▸ Raw records
══════

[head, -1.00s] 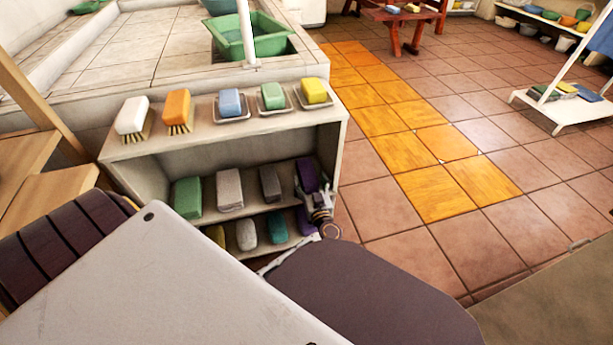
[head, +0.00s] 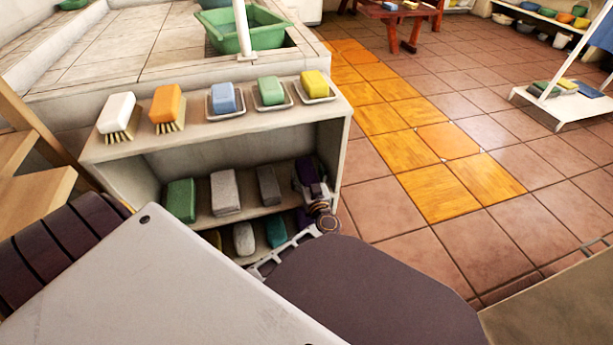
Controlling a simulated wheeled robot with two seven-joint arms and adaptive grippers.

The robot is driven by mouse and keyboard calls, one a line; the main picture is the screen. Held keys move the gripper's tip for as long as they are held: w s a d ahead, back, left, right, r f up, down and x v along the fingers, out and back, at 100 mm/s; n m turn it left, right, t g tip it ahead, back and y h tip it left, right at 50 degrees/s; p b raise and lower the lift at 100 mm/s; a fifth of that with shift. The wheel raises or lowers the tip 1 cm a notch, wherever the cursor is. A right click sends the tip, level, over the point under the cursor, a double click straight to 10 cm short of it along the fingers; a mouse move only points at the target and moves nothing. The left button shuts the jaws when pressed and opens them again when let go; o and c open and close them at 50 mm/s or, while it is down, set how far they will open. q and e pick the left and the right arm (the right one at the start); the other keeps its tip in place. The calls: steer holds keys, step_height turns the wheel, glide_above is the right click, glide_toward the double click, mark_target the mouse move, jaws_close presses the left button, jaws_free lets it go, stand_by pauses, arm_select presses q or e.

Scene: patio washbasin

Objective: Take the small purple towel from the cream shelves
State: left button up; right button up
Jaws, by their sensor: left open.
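The cream shelves (head: 130,150) stand left of centre, with folded towels on two levels. A purple towel (head: 304,167) lies at the right end of the upper level, partly hidden by my left gripper (head: 312,186). Another purple towel (head: 302,216) shows in part on the level below, behind the gripper. My left gripper is open, right at the front of the upper purple towel. Whether its fingers touch or straddle the towel cannot be told. My right gripper is not in view.
Green (head: 181,200), grey (head: 225,193) and dark grey (head: 268,185) towels lie left of the upper purple one. A teal towel (head: 276,231) is below. Brushes and soaps on dishes stand on the shelf top.

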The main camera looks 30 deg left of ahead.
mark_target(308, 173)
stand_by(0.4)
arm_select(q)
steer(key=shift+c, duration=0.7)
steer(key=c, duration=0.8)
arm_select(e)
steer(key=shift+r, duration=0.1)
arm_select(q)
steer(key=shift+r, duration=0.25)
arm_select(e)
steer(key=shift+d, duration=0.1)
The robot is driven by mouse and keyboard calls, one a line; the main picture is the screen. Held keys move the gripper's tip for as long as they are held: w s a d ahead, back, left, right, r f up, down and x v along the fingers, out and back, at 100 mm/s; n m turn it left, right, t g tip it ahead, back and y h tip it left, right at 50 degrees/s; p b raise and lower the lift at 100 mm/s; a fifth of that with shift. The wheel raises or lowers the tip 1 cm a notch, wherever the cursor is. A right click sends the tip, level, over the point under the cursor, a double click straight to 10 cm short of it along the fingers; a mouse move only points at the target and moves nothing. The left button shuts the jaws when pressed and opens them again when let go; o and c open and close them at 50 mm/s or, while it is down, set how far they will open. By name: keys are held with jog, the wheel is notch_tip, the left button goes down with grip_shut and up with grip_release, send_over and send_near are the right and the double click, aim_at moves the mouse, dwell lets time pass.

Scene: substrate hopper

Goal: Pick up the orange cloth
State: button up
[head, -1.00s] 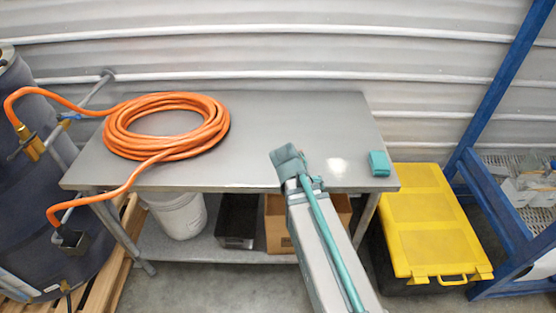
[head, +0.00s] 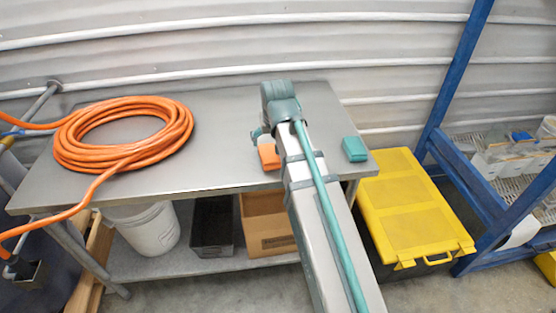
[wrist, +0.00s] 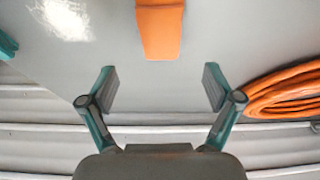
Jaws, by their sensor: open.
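The orange cloth (head: 268,157) lies folded on the grey metal table (head: 225,122), just left of my arm, which hides part of it in the head view. In the wrist view the cloth (wrist: 160,28) is at the top middle, lying flat beyond the fingertips and roughly centred between them. My gripper (wrist: 158,78) is open and empty, with a gap between it and the cloth. In the head view the fingers are mostly hidden by my own arm.
A coiled orange hose (head: 180,135) lies on the table's left part. A teal folded cloth (head: 354,149) lies near the right edge. A corrugated wall (head: 200,40) stands behind. A yellow-lidded box (head: 405,205) and blue rack (head: 455,80) are at right.

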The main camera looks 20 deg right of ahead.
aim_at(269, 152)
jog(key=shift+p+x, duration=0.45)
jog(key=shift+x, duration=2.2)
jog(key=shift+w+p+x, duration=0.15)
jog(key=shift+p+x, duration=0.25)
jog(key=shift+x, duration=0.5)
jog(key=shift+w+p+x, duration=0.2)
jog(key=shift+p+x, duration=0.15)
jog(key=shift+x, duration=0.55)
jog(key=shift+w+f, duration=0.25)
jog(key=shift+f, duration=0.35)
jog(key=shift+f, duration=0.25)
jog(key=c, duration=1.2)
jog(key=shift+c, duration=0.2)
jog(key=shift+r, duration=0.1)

══════

▸ Task requirements
Generate a word-for-word copy of the preceding records, excluding all pictures.

▸ Solution for this problem
[head, -1.00s] 
[head, +0.00s] 
Controlling a simulated wheeled robot with two seven-joint arms and adaptive grippers.

The robot is driven by mouse and keyboard calls, one a line; the main picture is the screen. Held keys move the gripper's tip for as long as they are held: w s a d ahead, back, left, right, r f up, down and x v along the fingers, out and back, at 100 mm/s; n m turn it left, right, t g tip it ahead, back and y h tip it left, right at 50 degrees/s; p b raise and lower the lift at 100 mm/s; a fifth of that with shift. The wheel raises or lowers the tip 1 cm a notch, wherever the cursor is. A right click sends the tip, level, over the point under the cursor, a double click straight to 10 cm short of it along the fingers; a mouse move only points at the target and moves nothing. The left button shuts the jaws when pressed and opens them again when let go; o and c open and close them at 50 mm/s or, while it is down, set how far they will open. q and e pick the left and the right arm (the right one at the start); the other keeps its tip in place. The calls: steer holds keys, step_height turns the wheel, glide_above is the right click, glide_toward the double click, mark_target the mouse move, jaws_close presses the left button, jaws_free lets it go, stand_by pauses, arm_select presses q or e.

Scene: patio washbasin

Objective: Take the small purple towel from the cream shelves
State: left button up; right button up
Jaws, by their sensor: left open.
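The cream shelves (head: 130,150) stand left of centre, with folded towels on two levels. A purple towel (head: 304,167) lies at the right end of the upper level, partly hidden by my left gripper (head: 312,186). Another purple towel (head: 302,216) shows in part on the level below, behind the gripper. My left gripper is open, right at the front of the upper purple towel. Whether its fingers touch or straddle the towel cannot be told. My right gripper is not in view.
Green (head: 181,200), grey (head: 225,193) and dark grey (head: 268,185) towels lie left of the upper purple one. A teal towel (head: 276,231) is below. Brushes and soaps on dishes stand on the shelf top.

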The main camera looks 30 deg left of ahead.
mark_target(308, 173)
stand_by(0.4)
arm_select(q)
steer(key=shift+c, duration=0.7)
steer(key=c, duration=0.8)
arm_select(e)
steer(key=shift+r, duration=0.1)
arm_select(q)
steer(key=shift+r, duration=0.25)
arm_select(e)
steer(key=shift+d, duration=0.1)
The robot is driven by mouse and keyboard calls, one a line; the main picture is the screen. Held keys move the gripper's tip for as long as they are held: w s a d ahead, back, left, right, r f up, down and x v along the fingers, out and back, at 100 mm/s; n m turn it left, right, t g tip it ahead, back and y h tip it left, right at 50 degrees/s; p b raise and lower the lift at 100 mm/s; a fifth of that with shift. The wheel raises or lowers the tip 1 cm a notch, wherever the cursor is. A right click sends the tip, level, over the point under the cursor, a double click straight to 10 cm short of it along the fingers; a mouse move only points at the target and moves nothing. The left button shuts the jaws when pressed and opens them again when let go; o and c open and close them at 50 mm/s or, while it is down, set how far they will open. By name: keys are held with jog, the wheel is notch_tip, the left button goes down with grip_shut and up with grip_release, send_over and send_near are the right and the double click, aim_at moves the mouse, dwell lets time pass.

Scene: substrate hopper

Goal: Pick up the orange cloth
State: button up
[head, -1.00s] 
[head, +0.00s] 
[wrist, +0.00s] 
Jaws, by their sensor: open.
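The orange cloth (head: 268,157) lies folded on the grey metal table (head: 225,122), just left of my arm, which hides part of it in the head view. In the wrist view the cloth (wrist: 160,28) is at the top middle, lying flat beyond the fingertips and roughly centred between them. My gripper (wrist: 158,78) is open and empty, with a gap between it and the cloth. In the head view the fingers are mostly hidden by my own arm.
A coiled orange hose (head: 180,135) lies on the table's left part. A teal folded cloth (head: 354,149) lies near the right edge. A corrugated wall (head: 200,40) stands behind. A yellow-lidded box (head: 405,205) and blue rack (head: 455,80) are at right.

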The main camera looks 20 deg right of ahead.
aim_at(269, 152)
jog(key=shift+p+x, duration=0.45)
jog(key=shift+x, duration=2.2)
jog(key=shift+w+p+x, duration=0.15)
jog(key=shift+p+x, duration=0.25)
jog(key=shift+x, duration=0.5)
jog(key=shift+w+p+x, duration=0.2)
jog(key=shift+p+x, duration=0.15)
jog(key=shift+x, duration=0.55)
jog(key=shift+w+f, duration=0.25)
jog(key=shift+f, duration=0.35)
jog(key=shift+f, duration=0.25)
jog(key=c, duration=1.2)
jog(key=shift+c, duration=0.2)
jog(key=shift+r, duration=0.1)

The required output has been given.